No more words were exchanged after that. The two sat and watched the rain continue to pour down as the wet mud swallowed up the perfect apple.

Yes. The apple had completed its first mission. All was going to plan.





Ok, so there's a lot about apples here. In fact I feel the word "apple" has been mentioned more times than is healthy, but with good reason. Yes people, as amazing and impossible as it sounds, this story is slowly but surely developing.... a plot.

OMG.
 
Apple, lol! (not that I didn't give my entire Pearl team food-names, but still, lol)

I really taught the divine apple's divine mission was to divinely fill wooper's belly.

Can't wait to read more, this was yet another perfect chapter (although I think this is all still chapter 1 right?) in an already perfect story (perfect is a big word, ...but I can use it, cause I'm a big boy :F)
 
No, there's more to apples than you think. Much more...
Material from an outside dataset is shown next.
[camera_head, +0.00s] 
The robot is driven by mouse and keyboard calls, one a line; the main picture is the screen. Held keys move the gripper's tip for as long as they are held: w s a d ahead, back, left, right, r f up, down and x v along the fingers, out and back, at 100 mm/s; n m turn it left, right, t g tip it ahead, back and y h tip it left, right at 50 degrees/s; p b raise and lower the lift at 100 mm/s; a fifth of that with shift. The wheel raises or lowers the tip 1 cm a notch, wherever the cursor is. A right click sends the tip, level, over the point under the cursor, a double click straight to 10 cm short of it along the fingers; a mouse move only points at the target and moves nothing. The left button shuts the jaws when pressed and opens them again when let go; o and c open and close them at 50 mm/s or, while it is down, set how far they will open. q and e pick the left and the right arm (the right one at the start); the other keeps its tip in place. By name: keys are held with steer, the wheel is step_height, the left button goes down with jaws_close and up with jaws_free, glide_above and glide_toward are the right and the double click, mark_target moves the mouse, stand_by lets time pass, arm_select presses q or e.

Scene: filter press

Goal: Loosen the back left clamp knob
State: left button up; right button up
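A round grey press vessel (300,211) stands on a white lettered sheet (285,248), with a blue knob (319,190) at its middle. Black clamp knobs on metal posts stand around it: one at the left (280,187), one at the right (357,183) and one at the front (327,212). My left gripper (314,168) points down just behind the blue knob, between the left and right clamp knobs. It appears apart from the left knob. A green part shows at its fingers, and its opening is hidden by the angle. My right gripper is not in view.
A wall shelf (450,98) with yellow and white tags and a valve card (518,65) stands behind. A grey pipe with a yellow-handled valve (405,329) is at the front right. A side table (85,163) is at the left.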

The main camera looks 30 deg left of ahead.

As for the chapter, I think this might be chapter 2. Oh pah, chapters are useless anyway, I'll divide it up when (if ever) I finish the story =D

And yeah, perfictk is a big word :[
 
Never finish the story? Come on, it was meant to be. It's not like one of those books that just stop on page 252 and say "To be continued... in another book." No, this is more than that! Make the apple do tricks, too, because it's kinda boring right now. (the apple) And Apple - the Wooper - it seems in this "plot" he'll be evil and he'll ruin the story. :[
 
No no, put yourself in Apples position. It has just hatched, and doesn't know how to act- smiling like an idiot is, in its opinion, the natural way to behave. Yeah, I put SOME thought into this XD
 
I like it! I didn't think there were any people who weird like me! Hey! Do you sing about ice-cream? Cuz, we could be related. Anyway, this sounds like a twisted jhonen vasquez work. With less blood of course.
 
Please don't post in a thread that hasn't had a reply in two weeks or more. You should read the forum rules.